Beginning at the line with "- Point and", output each line to the end of the listing below exactly, please.

══════

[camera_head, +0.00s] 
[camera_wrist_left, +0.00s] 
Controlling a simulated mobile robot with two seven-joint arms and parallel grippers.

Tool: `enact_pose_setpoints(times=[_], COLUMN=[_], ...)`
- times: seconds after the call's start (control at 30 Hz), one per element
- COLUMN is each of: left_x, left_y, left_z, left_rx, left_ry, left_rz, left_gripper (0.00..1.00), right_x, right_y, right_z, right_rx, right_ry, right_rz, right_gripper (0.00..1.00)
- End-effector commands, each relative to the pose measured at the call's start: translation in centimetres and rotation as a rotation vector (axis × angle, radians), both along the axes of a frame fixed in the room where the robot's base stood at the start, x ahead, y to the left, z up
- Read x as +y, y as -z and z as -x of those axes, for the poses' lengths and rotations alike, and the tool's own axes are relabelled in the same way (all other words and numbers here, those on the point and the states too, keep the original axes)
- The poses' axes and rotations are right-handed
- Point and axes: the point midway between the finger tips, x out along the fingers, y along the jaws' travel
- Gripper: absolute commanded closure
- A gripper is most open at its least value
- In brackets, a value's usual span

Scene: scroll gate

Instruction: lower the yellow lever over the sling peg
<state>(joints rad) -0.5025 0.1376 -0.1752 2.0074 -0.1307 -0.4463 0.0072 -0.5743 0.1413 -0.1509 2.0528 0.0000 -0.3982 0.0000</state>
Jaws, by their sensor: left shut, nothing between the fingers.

══════

* _Solution for this task_
- Point and axes: the point midway between the finger tips, x out along the fingers, y along the jaws' travel
- Gripper: absolute commanded closure
- A gripper is most open at its least value
- In brackets, a value's usual span

Scene: scroll gate

Instruction: lower the yellow lever over the sling peg
<state>(joints rad) -0.5025 0.1376 -0.1752 2.0074 -0.1307 -0.4463 0.0072 -0.5743 0.1413 -0.1509 2.0528 0.0000 -0.3982 0.0000</state>
Jaws, by their sensor: left shut, nothing between the fingers.

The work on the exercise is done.